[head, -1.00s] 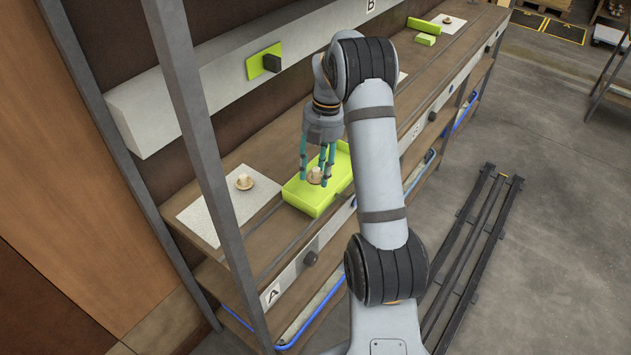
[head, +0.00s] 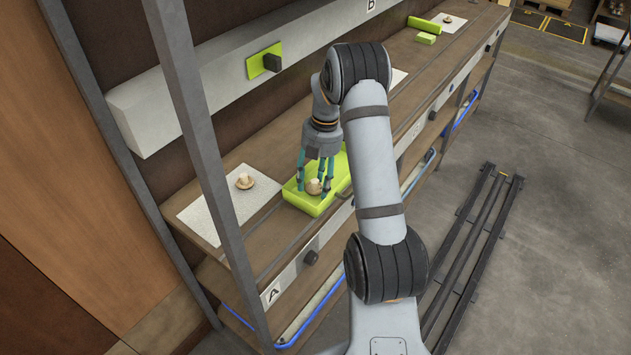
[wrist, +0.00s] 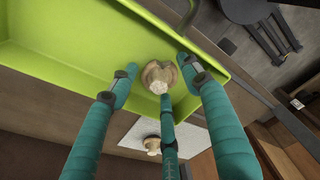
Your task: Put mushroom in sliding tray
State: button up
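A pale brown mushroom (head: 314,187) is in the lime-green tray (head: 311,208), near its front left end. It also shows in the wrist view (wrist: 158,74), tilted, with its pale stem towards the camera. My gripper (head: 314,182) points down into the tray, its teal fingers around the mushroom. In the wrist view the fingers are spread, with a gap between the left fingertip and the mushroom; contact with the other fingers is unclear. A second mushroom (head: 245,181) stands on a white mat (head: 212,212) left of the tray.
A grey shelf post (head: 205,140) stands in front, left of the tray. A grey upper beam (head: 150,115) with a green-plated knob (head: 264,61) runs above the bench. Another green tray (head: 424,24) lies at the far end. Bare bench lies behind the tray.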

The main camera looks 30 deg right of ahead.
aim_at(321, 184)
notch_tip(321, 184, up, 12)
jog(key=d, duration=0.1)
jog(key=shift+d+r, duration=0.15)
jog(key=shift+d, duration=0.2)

----------

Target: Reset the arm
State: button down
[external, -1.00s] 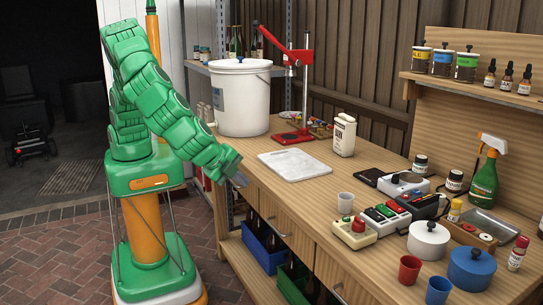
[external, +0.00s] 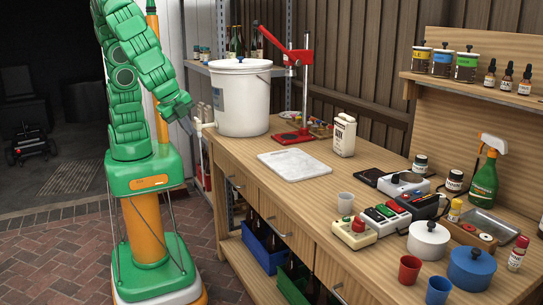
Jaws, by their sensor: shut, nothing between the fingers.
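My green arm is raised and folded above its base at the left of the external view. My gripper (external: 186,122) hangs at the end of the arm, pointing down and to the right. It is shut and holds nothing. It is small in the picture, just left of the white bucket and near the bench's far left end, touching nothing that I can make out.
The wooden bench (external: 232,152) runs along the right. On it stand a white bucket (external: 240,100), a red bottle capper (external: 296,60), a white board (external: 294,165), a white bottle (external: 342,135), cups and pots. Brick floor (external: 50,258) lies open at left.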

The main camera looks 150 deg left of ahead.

----------

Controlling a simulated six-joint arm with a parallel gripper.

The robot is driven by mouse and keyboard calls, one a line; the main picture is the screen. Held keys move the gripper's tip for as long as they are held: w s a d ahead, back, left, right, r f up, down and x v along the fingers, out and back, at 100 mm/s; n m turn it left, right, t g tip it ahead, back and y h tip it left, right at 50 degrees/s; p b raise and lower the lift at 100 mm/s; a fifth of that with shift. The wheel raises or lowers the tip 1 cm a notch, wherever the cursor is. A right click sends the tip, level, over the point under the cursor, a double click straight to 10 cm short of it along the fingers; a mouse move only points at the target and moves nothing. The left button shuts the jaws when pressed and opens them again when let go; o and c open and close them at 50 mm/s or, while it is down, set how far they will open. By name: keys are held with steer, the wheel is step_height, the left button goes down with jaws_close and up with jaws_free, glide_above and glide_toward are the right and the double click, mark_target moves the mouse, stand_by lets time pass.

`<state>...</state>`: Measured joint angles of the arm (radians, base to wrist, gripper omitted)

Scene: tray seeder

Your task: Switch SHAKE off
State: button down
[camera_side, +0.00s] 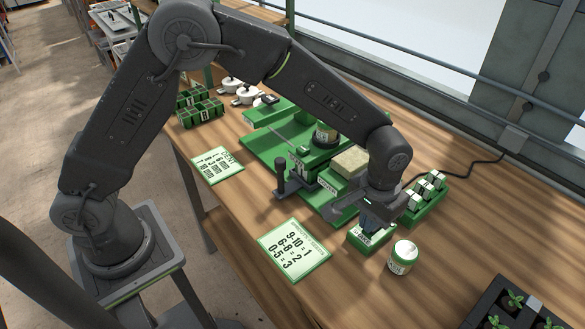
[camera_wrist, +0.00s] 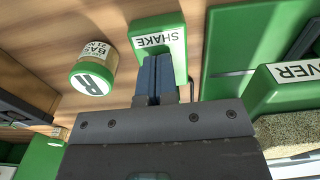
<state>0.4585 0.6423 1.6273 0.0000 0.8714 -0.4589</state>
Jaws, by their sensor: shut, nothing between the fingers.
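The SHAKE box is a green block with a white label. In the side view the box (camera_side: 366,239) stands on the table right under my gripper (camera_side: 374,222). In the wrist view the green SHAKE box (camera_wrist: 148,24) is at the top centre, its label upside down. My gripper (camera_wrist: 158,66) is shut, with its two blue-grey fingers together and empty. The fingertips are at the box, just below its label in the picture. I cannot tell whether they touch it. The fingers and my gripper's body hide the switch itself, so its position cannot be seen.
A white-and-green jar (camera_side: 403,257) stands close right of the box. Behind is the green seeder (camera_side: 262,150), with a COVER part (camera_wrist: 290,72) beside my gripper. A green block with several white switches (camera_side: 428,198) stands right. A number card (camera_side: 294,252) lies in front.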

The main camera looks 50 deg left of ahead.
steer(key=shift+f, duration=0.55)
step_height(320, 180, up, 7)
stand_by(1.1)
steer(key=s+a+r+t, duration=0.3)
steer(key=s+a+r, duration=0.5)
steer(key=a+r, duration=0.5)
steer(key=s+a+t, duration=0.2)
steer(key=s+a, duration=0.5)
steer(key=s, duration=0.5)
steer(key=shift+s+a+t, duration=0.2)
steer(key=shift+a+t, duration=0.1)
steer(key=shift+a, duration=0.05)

----------

▸ **Your goal**
Your task is to retype exactly the lines from the one containing "[head, +0.00s]" through the one containing "Your task: Put mushroom in sliding tray", leaving every picture out.

▸ **Exercise output**
[head, +0.00s] 
[wrist, +0.00s] 
Your task: Put mushroom in sliding tray

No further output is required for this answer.